start Raw data

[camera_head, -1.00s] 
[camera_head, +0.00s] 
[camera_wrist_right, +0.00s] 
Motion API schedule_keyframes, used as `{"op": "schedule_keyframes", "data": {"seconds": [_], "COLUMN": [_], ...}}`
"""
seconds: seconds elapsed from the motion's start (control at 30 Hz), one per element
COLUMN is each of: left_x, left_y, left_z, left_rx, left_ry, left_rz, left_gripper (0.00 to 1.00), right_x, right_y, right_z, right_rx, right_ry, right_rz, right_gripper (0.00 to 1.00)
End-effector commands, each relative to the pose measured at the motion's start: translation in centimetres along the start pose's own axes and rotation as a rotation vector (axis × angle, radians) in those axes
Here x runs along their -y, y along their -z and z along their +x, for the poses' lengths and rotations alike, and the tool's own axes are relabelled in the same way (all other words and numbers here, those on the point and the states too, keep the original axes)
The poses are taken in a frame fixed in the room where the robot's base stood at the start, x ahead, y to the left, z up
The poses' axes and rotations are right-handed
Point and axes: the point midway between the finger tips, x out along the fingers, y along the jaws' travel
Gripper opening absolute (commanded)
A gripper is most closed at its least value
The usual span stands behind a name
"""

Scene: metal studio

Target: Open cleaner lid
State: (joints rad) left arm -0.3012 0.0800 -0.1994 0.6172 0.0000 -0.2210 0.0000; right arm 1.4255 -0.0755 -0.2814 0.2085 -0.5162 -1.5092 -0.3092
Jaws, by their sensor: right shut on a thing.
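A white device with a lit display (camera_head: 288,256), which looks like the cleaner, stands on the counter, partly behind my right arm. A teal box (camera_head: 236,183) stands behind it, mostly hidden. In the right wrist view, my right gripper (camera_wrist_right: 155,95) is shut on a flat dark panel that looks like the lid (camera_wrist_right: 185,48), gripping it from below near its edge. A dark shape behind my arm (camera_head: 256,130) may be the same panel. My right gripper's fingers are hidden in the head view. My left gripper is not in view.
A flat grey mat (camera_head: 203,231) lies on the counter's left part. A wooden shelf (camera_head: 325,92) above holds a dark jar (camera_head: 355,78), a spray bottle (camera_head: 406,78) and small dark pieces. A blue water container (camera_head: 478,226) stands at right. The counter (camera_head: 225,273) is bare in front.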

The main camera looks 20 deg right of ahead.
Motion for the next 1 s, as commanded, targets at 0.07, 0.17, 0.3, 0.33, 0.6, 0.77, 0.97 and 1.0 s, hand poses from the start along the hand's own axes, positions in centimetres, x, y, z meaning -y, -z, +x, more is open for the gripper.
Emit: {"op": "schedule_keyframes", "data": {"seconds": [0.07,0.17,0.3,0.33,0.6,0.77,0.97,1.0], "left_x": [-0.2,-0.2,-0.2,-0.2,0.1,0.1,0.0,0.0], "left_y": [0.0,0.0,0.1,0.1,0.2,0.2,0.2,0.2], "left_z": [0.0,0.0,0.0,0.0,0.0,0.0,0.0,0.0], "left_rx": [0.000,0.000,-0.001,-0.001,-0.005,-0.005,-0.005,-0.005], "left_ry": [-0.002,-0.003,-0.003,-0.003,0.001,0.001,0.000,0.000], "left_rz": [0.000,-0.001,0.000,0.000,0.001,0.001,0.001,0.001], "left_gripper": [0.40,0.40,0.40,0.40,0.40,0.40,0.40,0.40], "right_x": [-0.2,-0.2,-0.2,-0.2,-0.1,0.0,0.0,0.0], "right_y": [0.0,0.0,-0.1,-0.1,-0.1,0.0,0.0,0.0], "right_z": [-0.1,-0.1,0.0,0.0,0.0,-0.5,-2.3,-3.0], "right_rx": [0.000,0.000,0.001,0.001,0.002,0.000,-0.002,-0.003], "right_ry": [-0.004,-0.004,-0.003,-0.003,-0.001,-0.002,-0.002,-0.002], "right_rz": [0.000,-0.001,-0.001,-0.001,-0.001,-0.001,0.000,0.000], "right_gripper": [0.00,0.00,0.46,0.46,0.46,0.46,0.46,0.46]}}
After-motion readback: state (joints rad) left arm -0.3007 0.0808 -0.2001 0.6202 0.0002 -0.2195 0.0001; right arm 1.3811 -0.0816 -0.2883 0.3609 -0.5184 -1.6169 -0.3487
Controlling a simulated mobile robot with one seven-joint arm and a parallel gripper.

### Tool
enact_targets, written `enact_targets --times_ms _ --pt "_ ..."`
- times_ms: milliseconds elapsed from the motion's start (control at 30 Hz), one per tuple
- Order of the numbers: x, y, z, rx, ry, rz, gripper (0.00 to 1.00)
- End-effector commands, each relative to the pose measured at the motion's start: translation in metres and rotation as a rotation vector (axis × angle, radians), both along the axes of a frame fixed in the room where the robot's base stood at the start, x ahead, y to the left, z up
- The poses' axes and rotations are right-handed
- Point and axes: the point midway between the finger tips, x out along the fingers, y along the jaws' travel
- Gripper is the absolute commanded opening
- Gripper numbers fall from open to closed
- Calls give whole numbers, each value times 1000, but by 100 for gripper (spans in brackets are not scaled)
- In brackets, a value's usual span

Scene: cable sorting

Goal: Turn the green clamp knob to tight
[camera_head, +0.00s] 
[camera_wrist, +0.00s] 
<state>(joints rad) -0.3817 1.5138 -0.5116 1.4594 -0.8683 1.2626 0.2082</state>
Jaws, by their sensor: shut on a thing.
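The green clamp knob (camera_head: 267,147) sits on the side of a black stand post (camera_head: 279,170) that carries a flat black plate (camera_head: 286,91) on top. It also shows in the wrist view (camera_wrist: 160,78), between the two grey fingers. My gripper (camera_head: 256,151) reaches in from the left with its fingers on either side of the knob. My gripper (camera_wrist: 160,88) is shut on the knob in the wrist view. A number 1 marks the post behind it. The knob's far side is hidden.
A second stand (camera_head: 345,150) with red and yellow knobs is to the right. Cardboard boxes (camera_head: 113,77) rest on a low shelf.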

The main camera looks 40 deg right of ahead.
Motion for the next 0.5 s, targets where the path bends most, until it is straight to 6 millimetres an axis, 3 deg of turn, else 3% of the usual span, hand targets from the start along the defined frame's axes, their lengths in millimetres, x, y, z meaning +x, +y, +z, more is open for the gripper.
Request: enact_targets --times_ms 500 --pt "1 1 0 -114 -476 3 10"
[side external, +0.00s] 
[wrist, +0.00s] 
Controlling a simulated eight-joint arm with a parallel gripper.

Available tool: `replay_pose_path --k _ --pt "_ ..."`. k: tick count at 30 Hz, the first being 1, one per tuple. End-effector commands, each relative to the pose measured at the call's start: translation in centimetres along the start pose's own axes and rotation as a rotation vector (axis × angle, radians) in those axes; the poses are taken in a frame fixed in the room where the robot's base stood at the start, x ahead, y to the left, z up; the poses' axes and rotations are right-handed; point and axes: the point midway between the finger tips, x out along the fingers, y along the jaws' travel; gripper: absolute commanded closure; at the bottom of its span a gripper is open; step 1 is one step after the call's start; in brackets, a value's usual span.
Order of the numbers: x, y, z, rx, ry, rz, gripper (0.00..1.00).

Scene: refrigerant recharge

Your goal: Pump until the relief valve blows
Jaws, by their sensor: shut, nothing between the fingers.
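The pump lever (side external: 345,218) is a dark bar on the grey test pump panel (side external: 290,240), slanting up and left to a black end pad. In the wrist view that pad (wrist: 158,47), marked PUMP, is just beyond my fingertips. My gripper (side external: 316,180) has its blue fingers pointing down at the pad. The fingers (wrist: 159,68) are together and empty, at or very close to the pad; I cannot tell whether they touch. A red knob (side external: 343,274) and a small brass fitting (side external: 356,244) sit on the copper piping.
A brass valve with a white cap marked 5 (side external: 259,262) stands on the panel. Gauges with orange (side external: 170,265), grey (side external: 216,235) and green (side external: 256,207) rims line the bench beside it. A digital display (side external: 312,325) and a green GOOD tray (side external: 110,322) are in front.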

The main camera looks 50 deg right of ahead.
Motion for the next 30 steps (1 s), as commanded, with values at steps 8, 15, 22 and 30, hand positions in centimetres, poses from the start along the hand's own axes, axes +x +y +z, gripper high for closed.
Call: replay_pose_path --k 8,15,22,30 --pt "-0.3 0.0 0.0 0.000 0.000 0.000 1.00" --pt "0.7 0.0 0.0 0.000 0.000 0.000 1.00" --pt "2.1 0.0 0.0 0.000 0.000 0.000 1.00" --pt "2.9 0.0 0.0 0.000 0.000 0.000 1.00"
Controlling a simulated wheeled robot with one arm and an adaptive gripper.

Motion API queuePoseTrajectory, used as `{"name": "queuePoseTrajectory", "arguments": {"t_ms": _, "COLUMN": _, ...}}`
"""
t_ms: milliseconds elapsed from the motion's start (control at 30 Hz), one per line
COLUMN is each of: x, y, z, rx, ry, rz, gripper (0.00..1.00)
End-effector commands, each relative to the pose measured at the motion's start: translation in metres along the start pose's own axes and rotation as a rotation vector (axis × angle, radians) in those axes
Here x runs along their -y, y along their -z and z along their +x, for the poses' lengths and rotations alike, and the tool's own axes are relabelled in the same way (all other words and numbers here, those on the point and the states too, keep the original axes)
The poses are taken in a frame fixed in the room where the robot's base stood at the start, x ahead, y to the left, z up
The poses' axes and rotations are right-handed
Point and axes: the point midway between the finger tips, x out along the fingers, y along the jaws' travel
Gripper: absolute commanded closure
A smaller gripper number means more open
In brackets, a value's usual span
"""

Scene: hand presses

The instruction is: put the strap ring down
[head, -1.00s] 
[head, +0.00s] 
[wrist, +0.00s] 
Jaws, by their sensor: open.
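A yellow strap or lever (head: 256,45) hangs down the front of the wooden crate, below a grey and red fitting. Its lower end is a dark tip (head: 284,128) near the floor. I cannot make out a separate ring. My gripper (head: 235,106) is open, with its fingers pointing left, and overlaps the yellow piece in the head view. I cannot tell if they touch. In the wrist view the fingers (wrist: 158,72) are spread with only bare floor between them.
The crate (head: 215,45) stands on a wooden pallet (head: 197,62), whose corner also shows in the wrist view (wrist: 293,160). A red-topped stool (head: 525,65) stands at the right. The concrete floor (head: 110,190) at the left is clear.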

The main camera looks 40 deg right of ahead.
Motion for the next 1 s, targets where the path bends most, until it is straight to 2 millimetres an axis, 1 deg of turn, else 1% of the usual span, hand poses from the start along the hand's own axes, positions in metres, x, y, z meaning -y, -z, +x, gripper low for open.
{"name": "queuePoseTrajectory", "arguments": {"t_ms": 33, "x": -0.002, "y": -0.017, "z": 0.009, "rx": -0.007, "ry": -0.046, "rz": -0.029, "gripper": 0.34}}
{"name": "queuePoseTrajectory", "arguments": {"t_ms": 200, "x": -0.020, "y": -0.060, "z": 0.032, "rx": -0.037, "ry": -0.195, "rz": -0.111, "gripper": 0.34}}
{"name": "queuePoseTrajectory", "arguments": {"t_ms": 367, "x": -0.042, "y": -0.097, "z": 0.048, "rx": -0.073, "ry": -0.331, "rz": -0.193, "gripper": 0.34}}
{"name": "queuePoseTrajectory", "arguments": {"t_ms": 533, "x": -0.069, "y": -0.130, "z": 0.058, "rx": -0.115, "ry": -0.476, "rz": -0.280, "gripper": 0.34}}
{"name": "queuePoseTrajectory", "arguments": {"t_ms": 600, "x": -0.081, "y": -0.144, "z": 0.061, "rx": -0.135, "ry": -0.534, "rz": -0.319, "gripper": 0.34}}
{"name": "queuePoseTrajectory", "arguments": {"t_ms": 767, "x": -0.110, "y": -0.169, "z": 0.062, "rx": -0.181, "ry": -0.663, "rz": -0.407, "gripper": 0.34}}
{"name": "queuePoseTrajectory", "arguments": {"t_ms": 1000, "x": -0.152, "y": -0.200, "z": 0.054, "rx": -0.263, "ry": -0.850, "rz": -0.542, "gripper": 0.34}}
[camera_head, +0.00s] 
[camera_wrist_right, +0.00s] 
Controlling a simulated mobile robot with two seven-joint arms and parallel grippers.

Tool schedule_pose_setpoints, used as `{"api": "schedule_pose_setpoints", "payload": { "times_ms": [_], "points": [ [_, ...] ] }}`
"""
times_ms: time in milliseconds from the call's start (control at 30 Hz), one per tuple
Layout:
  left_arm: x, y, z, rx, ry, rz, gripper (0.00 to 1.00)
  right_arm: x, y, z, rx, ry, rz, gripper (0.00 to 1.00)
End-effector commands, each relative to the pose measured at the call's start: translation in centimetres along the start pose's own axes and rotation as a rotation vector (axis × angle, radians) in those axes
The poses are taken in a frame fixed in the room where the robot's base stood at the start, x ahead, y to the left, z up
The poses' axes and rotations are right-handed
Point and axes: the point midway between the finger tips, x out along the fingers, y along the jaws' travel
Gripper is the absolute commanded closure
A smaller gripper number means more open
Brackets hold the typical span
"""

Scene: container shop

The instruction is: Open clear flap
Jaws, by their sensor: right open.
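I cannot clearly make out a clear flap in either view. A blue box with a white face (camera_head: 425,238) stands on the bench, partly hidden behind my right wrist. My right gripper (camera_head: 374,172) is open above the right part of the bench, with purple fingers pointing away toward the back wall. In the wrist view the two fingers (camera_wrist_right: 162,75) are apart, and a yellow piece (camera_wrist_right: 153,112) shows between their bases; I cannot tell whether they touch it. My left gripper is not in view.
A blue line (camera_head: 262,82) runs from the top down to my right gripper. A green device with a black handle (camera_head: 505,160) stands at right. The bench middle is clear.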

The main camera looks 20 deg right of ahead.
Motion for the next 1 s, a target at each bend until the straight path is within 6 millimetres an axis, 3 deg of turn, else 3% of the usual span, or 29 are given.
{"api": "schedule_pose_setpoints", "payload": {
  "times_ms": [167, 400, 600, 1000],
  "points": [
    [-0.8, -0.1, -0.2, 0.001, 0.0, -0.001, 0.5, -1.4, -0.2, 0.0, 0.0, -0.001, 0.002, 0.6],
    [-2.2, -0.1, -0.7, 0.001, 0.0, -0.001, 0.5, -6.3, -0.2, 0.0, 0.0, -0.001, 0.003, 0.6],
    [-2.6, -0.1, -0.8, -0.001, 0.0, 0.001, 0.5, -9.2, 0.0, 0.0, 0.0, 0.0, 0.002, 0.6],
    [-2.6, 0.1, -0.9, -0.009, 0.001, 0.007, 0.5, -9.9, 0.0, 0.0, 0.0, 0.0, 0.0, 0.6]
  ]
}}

end Raw data

Task goal
From the records above, repeat exactly the lines from the one with "The main camera looks 50 deg right of ahead." through the one with "in metres along", both included.

Written response
The main camera looks 50 deg right of ahead.
Motion for the next 30 steps (1 s), as commanded, with values at steps 8, 15, 22 and 30, hand positions in centimetres, poses from the start along the hand's own axes, axes +x +y +z, gripper high for closed.
Call: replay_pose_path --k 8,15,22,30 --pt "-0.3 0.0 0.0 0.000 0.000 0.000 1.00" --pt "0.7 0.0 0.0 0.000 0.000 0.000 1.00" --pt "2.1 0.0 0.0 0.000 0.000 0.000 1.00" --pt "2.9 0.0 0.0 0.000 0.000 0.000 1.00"
Controlling a simulated wheeled robot with one arm and an adaptive gripper.

Motion API queuePoseTrajectory, used as `{"name": "queuePoseTrajectory", "arguments": {"t_ms": _, "COLUMN": _, ...}}`
"""
t_ms: milliseconds elapsed from the motion's start (control at 30 Hz), one per line
COLUMN is each of: x, y, z, rx, ry, rz, gripper (0.00..1.00)
End-effector commands, each relative to the pose measured at the motion's start: translation in metres along the start pose's own axes and rotation as a rotation vector (axis × angle, radians) in those axes

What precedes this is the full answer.